Stored data:
========================================
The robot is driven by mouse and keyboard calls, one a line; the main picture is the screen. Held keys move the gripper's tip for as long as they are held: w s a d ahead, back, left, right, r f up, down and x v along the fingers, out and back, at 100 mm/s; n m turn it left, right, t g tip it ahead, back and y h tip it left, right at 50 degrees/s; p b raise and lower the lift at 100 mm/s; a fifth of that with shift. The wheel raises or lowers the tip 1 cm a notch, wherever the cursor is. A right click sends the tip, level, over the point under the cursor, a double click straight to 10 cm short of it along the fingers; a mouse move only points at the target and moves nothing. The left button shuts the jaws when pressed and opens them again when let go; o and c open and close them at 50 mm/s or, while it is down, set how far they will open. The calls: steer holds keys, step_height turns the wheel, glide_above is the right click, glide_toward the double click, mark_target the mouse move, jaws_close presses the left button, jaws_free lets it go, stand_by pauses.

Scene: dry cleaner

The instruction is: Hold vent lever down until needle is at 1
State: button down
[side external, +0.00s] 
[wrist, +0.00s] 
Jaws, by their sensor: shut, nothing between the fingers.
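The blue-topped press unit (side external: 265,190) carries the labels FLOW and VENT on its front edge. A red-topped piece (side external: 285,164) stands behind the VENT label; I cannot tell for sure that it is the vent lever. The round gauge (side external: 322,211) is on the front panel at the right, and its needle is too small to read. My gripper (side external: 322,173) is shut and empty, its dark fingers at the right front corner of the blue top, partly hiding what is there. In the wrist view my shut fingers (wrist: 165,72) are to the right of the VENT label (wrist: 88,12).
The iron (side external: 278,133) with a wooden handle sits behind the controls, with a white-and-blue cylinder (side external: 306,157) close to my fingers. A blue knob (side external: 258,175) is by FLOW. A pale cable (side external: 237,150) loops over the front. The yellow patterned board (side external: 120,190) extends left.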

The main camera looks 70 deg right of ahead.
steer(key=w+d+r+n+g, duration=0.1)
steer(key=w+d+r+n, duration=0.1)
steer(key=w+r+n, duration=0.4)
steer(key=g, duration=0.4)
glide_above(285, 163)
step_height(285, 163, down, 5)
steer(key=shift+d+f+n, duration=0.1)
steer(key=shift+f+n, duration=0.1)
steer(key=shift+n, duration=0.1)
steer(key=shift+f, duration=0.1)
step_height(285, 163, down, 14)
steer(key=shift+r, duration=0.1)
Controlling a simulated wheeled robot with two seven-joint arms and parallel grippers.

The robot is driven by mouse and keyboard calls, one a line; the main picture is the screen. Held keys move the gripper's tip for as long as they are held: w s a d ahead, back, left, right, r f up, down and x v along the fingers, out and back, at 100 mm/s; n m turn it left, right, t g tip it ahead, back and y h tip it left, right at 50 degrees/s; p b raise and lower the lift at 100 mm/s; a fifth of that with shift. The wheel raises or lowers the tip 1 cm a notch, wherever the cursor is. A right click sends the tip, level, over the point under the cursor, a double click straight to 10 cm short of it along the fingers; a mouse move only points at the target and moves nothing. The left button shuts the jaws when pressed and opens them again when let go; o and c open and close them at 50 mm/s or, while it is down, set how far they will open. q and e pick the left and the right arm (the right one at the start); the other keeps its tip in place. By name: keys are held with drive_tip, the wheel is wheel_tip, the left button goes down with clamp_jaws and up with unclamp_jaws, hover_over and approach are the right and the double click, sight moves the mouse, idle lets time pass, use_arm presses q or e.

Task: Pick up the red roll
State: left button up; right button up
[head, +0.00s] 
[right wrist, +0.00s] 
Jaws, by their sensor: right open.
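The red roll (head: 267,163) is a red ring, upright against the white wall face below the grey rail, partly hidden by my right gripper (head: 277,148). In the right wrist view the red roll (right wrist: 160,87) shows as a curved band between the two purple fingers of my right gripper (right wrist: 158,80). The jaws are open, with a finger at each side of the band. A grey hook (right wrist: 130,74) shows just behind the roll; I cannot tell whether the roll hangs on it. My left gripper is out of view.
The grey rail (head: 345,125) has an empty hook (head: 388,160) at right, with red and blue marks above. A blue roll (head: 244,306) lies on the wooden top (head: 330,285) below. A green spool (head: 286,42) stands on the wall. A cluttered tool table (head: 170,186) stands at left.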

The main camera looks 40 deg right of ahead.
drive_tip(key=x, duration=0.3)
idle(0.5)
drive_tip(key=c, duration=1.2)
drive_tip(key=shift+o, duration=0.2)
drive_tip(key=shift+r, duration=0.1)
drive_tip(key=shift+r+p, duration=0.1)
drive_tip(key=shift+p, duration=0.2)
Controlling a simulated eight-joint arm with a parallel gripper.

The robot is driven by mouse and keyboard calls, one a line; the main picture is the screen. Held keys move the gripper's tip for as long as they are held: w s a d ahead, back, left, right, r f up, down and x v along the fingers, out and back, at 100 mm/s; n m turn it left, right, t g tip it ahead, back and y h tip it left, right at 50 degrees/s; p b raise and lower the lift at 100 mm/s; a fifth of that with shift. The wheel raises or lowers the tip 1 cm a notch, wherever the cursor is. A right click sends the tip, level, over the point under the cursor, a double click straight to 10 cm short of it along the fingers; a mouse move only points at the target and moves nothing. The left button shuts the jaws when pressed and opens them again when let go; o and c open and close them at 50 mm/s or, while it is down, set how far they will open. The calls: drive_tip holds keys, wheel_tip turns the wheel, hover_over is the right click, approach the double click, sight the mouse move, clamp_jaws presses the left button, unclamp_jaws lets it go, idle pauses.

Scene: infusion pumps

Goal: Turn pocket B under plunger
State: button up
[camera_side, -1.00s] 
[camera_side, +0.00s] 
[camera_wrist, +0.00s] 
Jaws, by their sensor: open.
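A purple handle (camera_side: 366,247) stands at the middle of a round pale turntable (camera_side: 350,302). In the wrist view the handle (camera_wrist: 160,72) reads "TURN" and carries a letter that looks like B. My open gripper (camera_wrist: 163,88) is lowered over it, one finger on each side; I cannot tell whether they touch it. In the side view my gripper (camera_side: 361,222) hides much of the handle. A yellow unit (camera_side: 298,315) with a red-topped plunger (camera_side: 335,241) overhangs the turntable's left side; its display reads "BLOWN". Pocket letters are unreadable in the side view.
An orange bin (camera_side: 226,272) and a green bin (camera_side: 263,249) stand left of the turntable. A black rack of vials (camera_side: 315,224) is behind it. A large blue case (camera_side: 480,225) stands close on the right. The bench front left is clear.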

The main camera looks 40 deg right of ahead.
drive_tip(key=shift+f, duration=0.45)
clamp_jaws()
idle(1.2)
========================================
■ What you will do: Repeat, word for word, the lines from the opening of the material through the line containing "[wrist, +0.00s]".

■ Result of the exercise:
The robot is driven by mouse and keyboard calls, one a line; the main picture is the screen. Held keys move the gripper's tip for as long as they are held: w s a d ahead, back, left, right, r f up, down and x v along the fingers, out and back, at 100 mm/s; n m turn it left, right, t g tip it ahead, back and y h tip it left, right at 50 degrees/s; p b raise and lower the lift at 100 mm/s; a fifth of that with shift. The wheel raises or lowers the tip 1 cm a notch, wherever the cursor is. A right click sends the tip, level, over the point under the cursor, a double click straight to 10 cm short of it along the fingers; a mouse move only points at the target and moves nothing. The left button shuts the jaws when pressed and opens them again when let go; o and c open and close them at 50 mm/s or, while it is down, set how far they will open. The calls: steer holds keys, step_height turns the wheel, glide_above is the right click, glide_toward the double click, mark_target the mouse move, jaws_close presses the left button, jaws_free lets it go, stand_by pauses.

Scene: dry cleaner

The instruction is: Hold vent lever down until needle is at 1
State: button down
[side external, +0.00s] 
[wrist, +0.00s] 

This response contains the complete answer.